When we first see Westheimer, she is chatting on the telephone, the first of several one-way conversations on which we will eavesdrop. Then she turns towards the audience, taken aback that we happen to be in her New York apartment, just as she is packing it up in preparation for a move across town. But since we are there, she figures she might as well regale us with her life story. Much of her history is conveyed chronologically, though Jacobson frequently opens her boxes of possessions to find dioramas from her past, vintage photographs and assorted artifacts that prompt digressions.
We hear how she came into the world as Karola Ruth Siegel, the daughter of German Jews who send her off alone at 10 on the so-called Kindertransport to avoid Hitler’s wrath, never to see her family again. Following the war, teenage Karola relocates to Palestine, becoming a sniper for the Haganah, the Jewish underground army, sustaining injuries in a bombing raid during that nation’s war for independence.
Still, little slows the peripatetic young woman who travels to Paris and then New York, taking on a series of teaching position before assuming her true calling as Dr. Ruth, the outspoken advocate for guilt-free sex on a radio call-in show, first locally and then broadcast nationally.

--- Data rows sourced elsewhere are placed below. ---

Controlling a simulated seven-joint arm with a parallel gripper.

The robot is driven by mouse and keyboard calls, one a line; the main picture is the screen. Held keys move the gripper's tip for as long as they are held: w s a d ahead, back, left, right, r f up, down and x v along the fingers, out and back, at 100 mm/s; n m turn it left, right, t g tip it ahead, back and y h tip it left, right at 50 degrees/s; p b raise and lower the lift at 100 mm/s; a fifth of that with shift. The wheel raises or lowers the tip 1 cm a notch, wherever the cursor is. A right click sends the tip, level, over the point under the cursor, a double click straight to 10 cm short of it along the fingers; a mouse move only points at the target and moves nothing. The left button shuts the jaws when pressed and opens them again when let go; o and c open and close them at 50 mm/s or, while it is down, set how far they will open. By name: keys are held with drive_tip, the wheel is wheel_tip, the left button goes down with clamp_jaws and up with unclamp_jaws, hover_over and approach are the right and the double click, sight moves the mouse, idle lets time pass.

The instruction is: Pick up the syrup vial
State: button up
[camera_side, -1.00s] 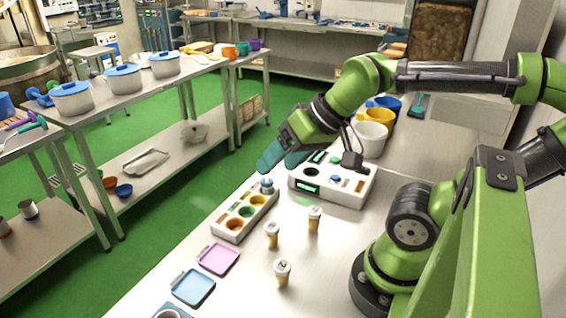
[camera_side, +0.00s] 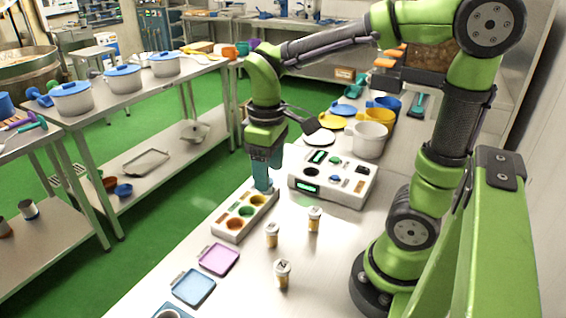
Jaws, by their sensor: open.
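Three small vials with pale caps and amber lower parts stand upright on the steel table: one at the back right (camera_side: 314,218), one to its left (camera_side: 272,235) and one nearer the front (camera_side: 282,272). I cannot tell from their look which is the syrup vial. A white rack (camera_side: 229,233) with orange, green and yellow wells lies to their left. My gripper (camera_side: 263,186), with teal fingers, points down over the rack's far end. It is open; the blue-topped piece at that end is mostly hidden by the fingers, so I cannot tell if they touch it.
A white device (camera_side: 340,197) with a green display stands right of the rack. A pink tray (camera_side: 218,259) and a blue tray (camera_side: 193,287) lie in front. Cups and plates, including a white cup (camera_side: 368,141), stand behind. The table's front middle is clear.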

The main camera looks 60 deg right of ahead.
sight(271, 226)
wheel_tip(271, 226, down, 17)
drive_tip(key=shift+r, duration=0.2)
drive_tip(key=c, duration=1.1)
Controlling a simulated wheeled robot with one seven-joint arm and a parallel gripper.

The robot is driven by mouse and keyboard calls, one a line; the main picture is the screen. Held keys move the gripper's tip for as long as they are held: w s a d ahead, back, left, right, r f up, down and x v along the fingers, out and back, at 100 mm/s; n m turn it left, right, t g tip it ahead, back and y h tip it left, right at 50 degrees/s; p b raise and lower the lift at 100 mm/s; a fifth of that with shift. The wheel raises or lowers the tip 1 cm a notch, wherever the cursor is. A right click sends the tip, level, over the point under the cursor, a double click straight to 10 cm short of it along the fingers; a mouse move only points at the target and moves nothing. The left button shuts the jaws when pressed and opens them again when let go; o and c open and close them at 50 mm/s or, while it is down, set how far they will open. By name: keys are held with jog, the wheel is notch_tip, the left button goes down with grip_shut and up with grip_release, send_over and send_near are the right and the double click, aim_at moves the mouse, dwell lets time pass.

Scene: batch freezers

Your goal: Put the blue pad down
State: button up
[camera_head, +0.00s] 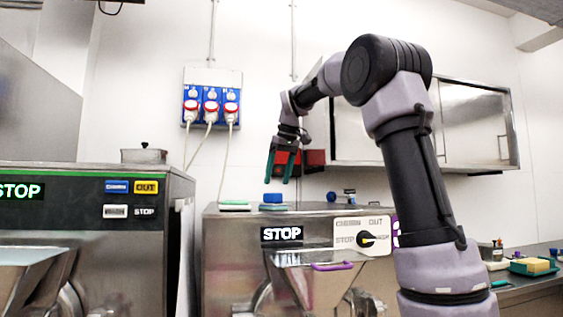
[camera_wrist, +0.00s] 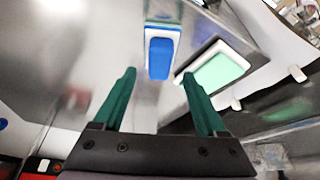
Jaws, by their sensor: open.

Along the way, she somehow has time for three husbands. Two of the marriages end in divorce, but the play is sketchy on the reasons for their demise. Marriage number three, to Fred Westheimer, lasts 36 years until his death, which prompts her impulse to change apartments.
The scenic design by Paige Hathaway consists entirely of white boxes, precariously stacked and a few floating on air. Because they are artfully abstract, they avoid serving as a measure of Jacobson’s height, allowing her the illusion of Westheimer’s 4-foot-7-inches. In any event, the actress climbs about the set with breathless abandon, as director Holly Twyford consciously avoids the potential for static staging.
Becoming Dr. Ruth covers Westheimer’s life and career with admirable attention to detail, even if we are left with a sense that it never really gets inside to her deeper feelings. Still, as the biographical genre goes, theatergoers are likely to leave this opening booking at The Island Theatre sufficiently satisfied.
BECOMING DR. RUTH, Maltz Jupiter Theatre’s Island Theatre, 1001 E. Indiantown Road, Jupiter. Through Sunday, Oct. 20. $65. 561-575-2223.